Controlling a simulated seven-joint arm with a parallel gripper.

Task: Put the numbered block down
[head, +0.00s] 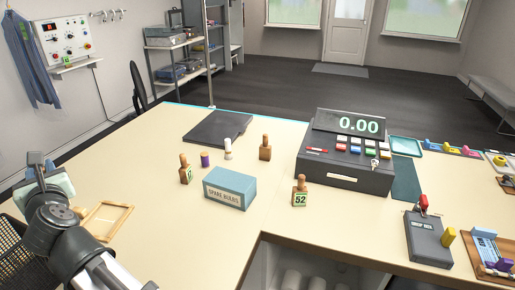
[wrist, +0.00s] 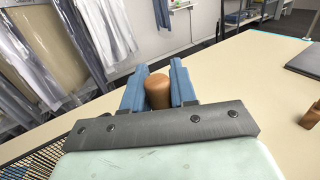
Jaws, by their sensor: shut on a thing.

## Task goal
Reproduce every line exactly and omit all pictures.

## Reply to the task
Controlling a simulated seven-joint arm with a parallel gripper.

Task: Put the numbered block down
[head, +0.00s] 
[wrist, +0.00s] 
Jaws, by their sensor: shut on a thing.

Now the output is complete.